Using a view camera does not actually mean doing everything slowly, because for sure there are times when the LF photographer must work quickly. But it is impossible to make casual snaps, and a way of working develops which, to my mind, is much more akin to painting than what most will think of as photography. Setting up the camera on the tripod, framing the scene with absolute precision, reading the light with a spot meter to ensure every part of the scene is correctly exposed, these are all part of the pleasure, pain and sheer satisfaction of using the field camera. The LF photographer takes total responsibility for all the creative decisions in camera and that develops a real sense of involvement with, and deep understanding of, the photographic process.
Camera movements confer additional controls of focus and perspective not present in other systems. This allows the photographer to represent the scene with greater 'invisibility'. In other words, the image appears more akin to our visual memories or imaginations than a picture where inadequate focus, or perspective distortion serve as a constant reminder that the scene was made photographically.
Because LF images are very sharp and clear they convey a more tactile, real sense of the thing itself. This illusion of reality, the ability of photography to convey the sense of the place or object faithfully, is part of its greatest appeal and power.
On the camera
I have an Ebony
45SU. Mine is a slightly simplified version of the standard SU, with the rear swing and shift deleted, and it is made from mahogany, considerably lighter (if less beautiful) than the full spec Ebony
model. The Ebony
45SU is, in my opinion, the easiest to deploy, fastest to set up fully featured field camera ever made. Its asymmetric rear tilt is so quick to use it is virtually the field camera equivalent of autofocus! It is so easy it sometimes feels like cheating.
On lenses
I use a wide range of lenses, from 58mm to 360 and even 500 occasionally. But most of my work is made with 90mm, 110mm, 150mm or 210mm optics. In practice I use a wide-angle, normal or short telephoto lens for most images, without the use of extremes. I own lenses from Schneider, Rodenstock, Fujinon and Nikon. All provide excellent image quality. Sadly Nikon has discontinued its lens manufacturing programme for large format, which I greatly regret. They will be sadly missed.
On film
The thriving state of large format landscape photography today has been built on two crucial leaps forward in film production. The first was Polaroid's introduction of 5x4in Readyload film sheets, a logical evolution of their existing instant film product. This concept has now been taken over by Kodak, and Fujifilm with their virtually identical Quickload system. Freed from the shackles of the darkroom or light tent, photographers can now carry more film for much less weight than in traditional double dark slide film holders.
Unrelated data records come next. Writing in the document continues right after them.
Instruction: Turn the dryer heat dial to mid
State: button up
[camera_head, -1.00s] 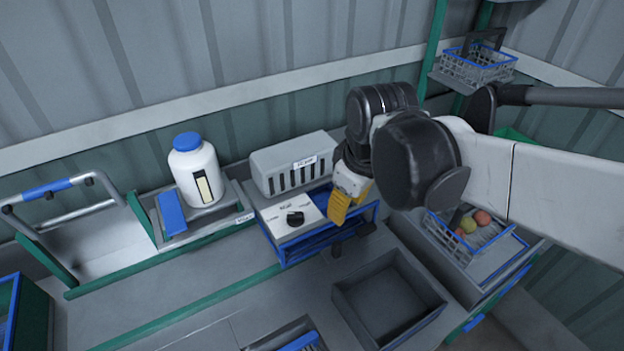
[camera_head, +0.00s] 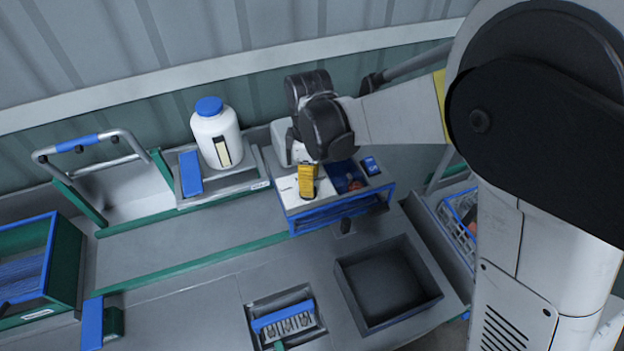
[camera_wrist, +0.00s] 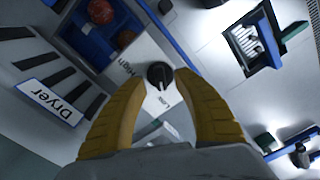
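The dryer's white dial panel (camera_head: 286,188) shows in the head view, with my gripper (camera_head: 307,194) over it and the dial hidden behind the yellow fingers. In the wrist view the black heat dial (camera_wrist: 159,75) is on the white panel, between and just beyond the fingertips of my gripper (camera_wrist: 162,82). The fingers are apart, with a gap on both sides of the dial; contact is not visible. "High" and "Low" are printed beside the dial. I cannot tell clearly which setting it points to. The dryer's vented grey housing (camera_head: 281,143) carries a "Dryer" label (camera_wrist: 49,103).
A blue-lined compartment (camera_head: 345,172) with reddish produce sits right of the panel. A white bottle with a blue lid (camera_head: 217,135) stands left. An empty grey tray (camera_head: 388,285) and a slotted holder (camera_head: 287,322) are in front. The bench's left middle is clear.

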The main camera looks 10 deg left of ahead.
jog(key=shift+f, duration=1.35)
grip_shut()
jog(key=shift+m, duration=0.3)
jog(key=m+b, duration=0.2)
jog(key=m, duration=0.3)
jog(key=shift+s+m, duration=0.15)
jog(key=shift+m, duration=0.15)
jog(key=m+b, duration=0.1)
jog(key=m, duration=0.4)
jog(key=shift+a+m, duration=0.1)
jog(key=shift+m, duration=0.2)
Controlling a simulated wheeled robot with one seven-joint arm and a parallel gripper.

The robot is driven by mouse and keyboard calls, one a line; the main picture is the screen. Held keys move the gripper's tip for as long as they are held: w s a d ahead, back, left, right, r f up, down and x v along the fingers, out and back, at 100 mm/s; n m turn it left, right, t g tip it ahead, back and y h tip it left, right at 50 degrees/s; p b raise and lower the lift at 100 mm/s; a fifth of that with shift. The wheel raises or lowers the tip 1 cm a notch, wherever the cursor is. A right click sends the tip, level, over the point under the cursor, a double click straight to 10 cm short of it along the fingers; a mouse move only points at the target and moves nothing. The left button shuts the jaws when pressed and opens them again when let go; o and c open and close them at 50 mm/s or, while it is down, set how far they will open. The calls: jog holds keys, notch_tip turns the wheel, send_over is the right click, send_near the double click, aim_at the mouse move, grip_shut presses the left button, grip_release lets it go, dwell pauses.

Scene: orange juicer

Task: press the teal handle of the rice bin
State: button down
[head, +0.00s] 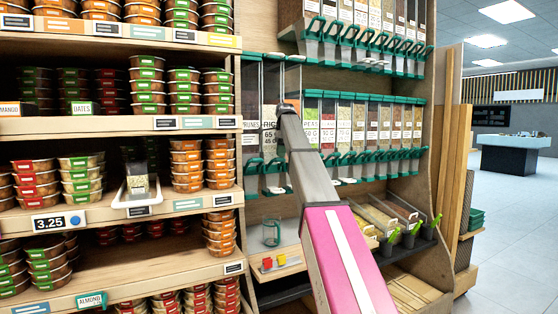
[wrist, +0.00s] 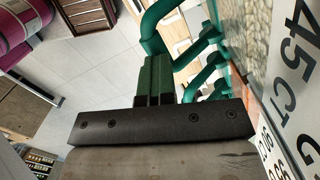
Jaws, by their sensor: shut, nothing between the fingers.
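The rice bin (head: 271,90) is a clear upright dispenser in the lower bin row in the head view, its label partly covered by my arm. A teal handle (head: 271,167) shows at its foot, just left of my arm. In the wrist view, my gripper (wrist: 156,62) is shut and empty, its dark green fingers together. Teal loop handles (wrist: 155,30) lie just beyond and to the right of the fingers. I cannot tell whether they touch, or which loop is the rice bin's. My fingertips are hidden behind my arm in the head view.
Other bins with teal handles (head: 395,160) stand close on the right, and another row hangs above. A glass cup (head: 271,233) stands on the wooden ledge below. Shelves of stacked tubs (head: 145,85) fill the left. Open floor (head: 515,220) lies at the far right.

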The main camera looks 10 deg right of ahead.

The second great innovation was Fujifilm's Velvia ISO 50 emulsion, introduced in 1989. Now, after seventeen years as the landscape photographer's favourite, Fujifilm have discontinued Velvia. While this is not a forum for discussing the reasons why, I feel it is worth remembering that this was a film that recorded some of the most amazing photographs of the natural world ever seen.
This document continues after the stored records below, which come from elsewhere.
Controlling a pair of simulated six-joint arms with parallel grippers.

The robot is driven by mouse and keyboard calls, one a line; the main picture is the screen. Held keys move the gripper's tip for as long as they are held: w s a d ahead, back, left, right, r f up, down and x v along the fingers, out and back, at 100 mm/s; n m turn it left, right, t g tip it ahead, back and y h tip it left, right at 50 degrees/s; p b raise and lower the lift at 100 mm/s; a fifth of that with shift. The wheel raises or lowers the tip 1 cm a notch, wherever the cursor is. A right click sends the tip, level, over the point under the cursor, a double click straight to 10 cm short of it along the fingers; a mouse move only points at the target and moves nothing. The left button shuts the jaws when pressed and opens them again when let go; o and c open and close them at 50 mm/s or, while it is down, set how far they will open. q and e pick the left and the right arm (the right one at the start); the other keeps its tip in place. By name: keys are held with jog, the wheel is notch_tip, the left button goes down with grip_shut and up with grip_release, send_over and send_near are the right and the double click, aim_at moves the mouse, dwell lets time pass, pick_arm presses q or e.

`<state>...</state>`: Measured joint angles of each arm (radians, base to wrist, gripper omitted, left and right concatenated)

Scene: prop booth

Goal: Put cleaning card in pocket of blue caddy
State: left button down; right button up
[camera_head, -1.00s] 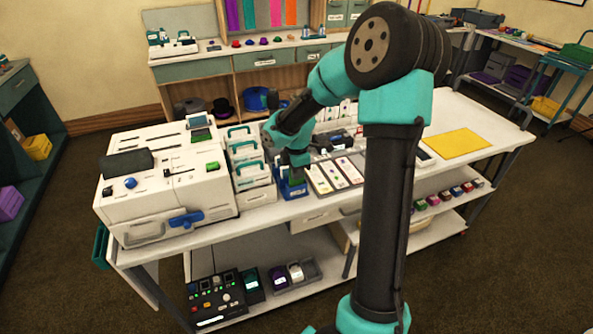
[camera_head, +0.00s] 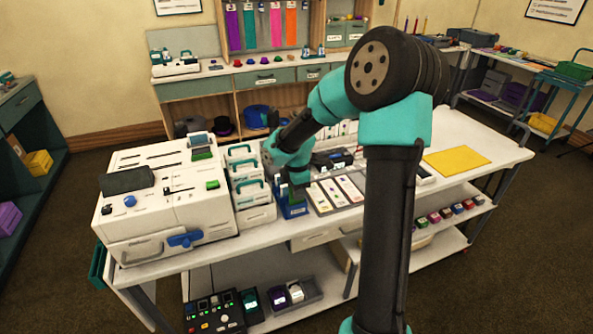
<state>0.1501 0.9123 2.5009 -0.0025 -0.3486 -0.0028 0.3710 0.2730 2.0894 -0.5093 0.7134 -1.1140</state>
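The blue caddy (camera_head: 292,211) stands near the front edge of the white table, just right of a stack of white drawers. My right gripper (camera_head: 297,190) points down at the caddy, its tip at or just above the caddy's top. The fingers are too small and too hidden to show whether they are open or shut, or whether they hold a card. I cannot make out the cleaning card or the caddy's pocket. My left gripper is not in view.
A large white machine (camera_head: 150,220) and white drawers with teal handles (camera_head: 247,187) stand left of the caddy. A grey tray of white cards (camera_head: 322,202) lies to its right. A yellow sheet (camera_head: 457,161) lies farther right, with clear tabletop around it.

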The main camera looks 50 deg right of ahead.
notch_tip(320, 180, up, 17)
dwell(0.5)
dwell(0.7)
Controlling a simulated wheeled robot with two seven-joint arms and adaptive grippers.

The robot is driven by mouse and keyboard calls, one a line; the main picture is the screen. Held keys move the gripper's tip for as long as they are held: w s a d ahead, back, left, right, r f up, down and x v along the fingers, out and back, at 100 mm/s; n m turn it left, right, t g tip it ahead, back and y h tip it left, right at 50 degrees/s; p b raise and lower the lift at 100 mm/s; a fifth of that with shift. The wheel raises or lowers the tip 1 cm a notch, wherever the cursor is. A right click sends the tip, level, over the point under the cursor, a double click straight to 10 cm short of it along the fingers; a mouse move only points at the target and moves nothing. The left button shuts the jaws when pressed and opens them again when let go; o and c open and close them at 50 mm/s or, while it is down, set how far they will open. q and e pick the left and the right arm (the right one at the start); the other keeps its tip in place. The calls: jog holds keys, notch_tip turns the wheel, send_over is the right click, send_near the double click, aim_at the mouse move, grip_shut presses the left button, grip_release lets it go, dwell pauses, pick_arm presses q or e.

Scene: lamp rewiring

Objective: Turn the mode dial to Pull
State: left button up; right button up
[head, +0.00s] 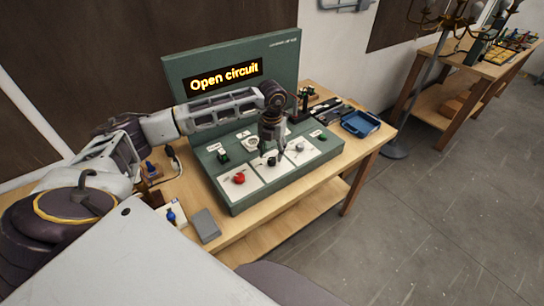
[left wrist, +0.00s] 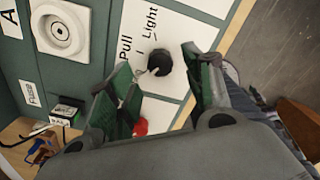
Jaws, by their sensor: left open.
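The mode dial is a black round knob (left wrist: 159,62) with a pale pointer, on a white plate printed "Pull" and "Light" in the left wrist view. The pointer slants down and left; I cannot tell its exact setting. In the head view the dial (head: 272,161) is partly covered by my gripper. My left gripper (left wrist: 160,82) is open, with its green-padded fingers on either side of the dial; I cannot tell whether they touch it. In the head view the left gripper (head: 271,152) points down over the green test panel (head: 232,206). My right gripper is not in view.
The panel's display (head: 224,77) reads "Open circuit". A red button (head: 239,178) is left of the dial, and a grey knob (head: 299,147) is right of it. A round white socket (left wrist: 61,32) sits behind. A blue tray (head: 360,123) lies at the table's right.

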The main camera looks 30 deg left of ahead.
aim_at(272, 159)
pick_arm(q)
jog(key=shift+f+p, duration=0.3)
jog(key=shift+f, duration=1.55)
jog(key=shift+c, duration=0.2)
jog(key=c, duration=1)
For my part I feel that my career as a landscape photographer has been built on Velvia. Wildlife and sports photographers embraced it too, valuing its saturated yet natural colour balance. Fujifilm's two ISO 100 Velvia replacements are very good films, but they are not the same. It will be interesting to see if one day they will reintroduce the original in a superior, updated form. I hope so.
On tripods and heads
A tripod is almost as crucial to my photography as a camera, for I wouldn't want to handhold anything whose image quality really mattered to me, whatever the shutter speed or camera. I have used both Gitzo
and Manfrotto tripods all my career, and I even have a Benbo when I need to work in deep water! Manfrotto make great value tripods, but Gitzo's
carbon fibre range are at the top of the tripod food chain, being unbeatably stronger and lighter than any equivalent models. I have a G1227, a G1327 and a G1548, depending on how far I have to walk. In practice the mid-range model is the one I use the most.
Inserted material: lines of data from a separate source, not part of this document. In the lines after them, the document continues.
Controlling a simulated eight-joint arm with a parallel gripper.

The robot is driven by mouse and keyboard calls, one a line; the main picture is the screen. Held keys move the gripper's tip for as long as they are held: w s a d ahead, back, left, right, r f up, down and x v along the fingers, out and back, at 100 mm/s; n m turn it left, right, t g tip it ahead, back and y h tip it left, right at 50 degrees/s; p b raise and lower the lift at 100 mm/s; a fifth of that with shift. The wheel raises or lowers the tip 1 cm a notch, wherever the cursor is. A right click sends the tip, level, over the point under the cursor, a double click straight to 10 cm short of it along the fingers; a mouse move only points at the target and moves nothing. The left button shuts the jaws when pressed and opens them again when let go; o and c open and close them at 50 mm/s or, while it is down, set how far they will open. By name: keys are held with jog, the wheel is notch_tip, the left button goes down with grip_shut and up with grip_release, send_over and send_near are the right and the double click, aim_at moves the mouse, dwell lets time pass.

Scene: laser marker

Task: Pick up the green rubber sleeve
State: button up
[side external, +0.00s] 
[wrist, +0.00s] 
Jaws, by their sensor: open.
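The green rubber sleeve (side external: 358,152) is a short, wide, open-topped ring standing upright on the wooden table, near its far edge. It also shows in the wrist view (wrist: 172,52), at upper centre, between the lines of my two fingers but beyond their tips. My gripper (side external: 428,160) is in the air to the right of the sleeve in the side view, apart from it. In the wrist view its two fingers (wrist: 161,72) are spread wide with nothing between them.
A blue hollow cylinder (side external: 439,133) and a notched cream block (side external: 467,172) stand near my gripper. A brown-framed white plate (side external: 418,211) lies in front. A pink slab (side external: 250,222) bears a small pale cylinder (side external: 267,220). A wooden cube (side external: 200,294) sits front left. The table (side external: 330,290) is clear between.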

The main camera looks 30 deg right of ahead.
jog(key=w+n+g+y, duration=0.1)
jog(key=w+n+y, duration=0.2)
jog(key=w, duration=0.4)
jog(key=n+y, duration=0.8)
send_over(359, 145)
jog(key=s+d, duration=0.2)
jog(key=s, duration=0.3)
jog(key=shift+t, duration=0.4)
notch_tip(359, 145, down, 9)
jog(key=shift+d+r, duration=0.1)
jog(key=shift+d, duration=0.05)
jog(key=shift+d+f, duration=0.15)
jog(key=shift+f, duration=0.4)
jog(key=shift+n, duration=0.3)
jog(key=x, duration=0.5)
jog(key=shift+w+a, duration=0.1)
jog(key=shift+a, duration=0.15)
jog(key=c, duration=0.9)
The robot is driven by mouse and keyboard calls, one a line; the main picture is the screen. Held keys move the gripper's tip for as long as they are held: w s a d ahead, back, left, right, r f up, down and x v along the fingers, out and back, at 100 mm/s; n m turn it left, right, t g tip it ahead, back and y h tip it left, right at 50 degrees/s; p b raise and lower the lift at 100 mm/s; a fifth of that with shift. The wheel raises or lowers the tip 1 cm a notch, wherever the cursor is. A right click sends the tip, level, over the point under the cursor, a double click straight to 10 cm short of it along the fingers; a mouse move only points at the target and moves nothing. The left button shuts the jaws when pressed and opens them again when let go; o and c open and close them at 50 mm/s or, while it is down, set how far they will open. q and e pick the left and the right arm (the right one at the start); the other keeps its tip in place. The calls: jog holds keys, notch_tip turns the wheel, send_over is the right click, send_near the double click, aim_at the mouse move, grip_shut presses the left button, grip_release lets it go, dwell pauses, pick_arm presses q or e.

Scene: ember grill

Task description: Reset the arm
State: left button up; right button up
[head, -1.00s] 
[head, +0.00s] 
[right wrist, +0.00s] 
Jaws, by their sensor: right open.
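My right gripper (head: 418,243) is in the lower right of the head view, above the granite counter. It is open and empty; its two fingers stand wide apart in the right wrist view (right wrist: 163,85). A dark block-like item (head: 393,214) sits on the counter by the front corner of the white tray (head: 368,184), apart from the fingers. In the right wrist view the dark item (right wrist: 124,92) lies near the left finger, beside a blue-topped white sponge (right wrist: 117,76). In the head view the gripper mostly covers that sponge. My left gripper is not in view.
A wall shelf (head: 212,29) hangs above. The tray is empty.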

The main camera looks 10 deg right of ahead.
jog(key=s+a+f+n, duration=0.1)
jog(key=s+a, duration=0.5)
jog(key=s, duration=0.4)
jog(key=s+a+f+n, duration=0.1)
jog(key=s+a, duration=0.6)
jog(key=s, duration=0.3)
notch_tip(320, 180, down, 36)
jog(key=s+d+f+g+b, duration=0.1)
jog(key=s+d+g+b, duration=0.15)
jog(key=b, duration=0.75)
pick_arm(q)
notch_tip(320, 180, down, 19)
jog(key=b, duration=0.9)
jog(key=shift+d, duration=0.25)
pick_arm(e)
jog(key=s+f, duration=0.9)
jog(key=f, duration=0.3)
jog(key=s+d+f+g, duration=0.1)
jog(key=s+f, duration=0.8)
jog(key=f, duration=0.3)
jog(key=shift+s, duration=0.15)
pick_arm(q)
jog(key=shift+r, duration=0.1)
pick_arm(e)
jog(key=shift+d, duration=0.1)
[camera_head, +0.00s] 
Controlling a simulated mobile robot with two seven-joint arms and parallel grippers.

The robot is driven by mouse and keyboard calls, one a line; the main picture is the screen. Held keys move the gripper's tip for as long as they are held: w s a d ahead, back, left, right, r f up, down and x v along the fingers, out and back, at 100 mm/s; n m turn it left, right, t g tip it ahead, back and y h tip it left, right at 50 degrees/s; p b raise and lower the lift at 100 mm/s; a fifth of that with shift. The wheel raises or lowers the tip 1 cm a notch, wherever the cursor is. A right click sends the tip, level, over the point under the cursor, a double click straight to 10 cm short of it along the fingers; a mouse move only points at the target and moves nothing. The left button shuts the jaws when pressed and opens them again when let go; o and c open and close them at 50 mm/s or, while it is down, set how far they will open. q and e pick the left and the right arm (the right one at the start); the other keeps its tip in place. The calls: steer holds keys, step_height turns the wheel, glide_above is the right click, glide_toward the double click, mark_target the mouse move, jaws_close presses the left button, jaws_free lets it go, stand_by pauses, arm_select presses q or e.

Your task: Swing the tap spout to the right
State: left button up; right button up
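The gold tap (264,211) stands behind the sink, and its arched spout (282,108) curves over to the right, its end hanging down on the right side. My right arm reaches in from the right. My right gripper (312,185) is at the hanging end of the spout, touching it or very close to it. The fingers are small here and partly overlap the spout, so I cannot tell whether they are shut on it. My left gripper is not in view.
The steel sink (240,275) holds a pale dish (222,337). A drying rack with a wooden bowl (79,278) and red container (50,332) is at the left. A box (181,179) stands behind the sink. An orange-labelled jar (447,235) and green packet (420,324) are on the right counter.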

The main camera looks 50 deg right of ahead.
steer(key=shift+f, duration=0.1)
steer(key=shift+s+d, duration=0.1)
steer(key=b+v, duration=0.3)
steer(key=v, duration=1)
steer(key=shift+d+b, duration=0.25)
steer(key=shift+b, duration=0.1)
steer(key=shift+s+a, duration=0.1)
A good tripod head is in some ways as vital as the legs. Manfrotto's 410 and 405 geared heads are brilliant for landscape. Lighter is the Gitzo
2270M pan and tilt head, and I also have the Really Right Stuff ball head, the only ball head I would be happy to use with my field camera. It is an expensive masterpiece of engineering.
On light metering
I doubt that it's possible to do colour transparency photography in the field without a good spotmeter. Assessing the important tones in the image for brightness and deciding where to place them on the characteristic curve of the film is vital in this type of photography. I use a Pentax Digital spotmeter.
On filters
I have used the Lee filter
system since long before I started endorsing their products seven or eight years ago. A landscape photographer needs absolutely neutral ND grads to control brightness range on colour transparency film, and Lee have always made the most neutral ND grads. They also make by far the best designed of the system filter holders. Not only that, but they are a British company, manufacturing in the UK, they have impeccable quality control standards, and they bend over backwards to help photographers in every way they can. They are among the real good guys of photography.
On bags
Lowepro
began the photo-backpack trend in the 1980s. I had one of their first models. Several generations later they make even better ones. I use the Pro-Trekker AW, the Dry Zone 200, and several of their lens pouches and all purpose minibags.
On accessories
Every photographer has their own favourite bits and pieces they couldn't do without, from nylon line to bulldog clips, to near-opaque foil solar eclipse glasses, to umbrellas. I wouldn't be without my Linhof zoom view finder for composing the picture before deploying the camera. My home-made black fleece dark tube, for keeping the light off the ground glass screen is an essential. And it makes a handy neck-warmer on cold days too...
On digital
Let me get this straight. I think digital technology is amazing, brilliant, spectacular. It has helped revive photography in general, and is now making photography more accessible to everyone. It is a fantastic teaching tool on workshops. The quality of modern cameras is sensational. Trouble is, I am perfectly happy doing what I am doing. For now.
I use digital technology all the time anyway, as I scan my images for publication repro. They can then be altered and manipulated in Photoshop like any digital capture image can. Not that I do that. My aim is to reproduce as perfectly as I can what I saw out there. Where film fails to do that, Photoshop works in the same way as the traditional darkroom to restore imperfect colour and recover dark shadow detail for example. But mostly I aim to simply reproduce the transparency.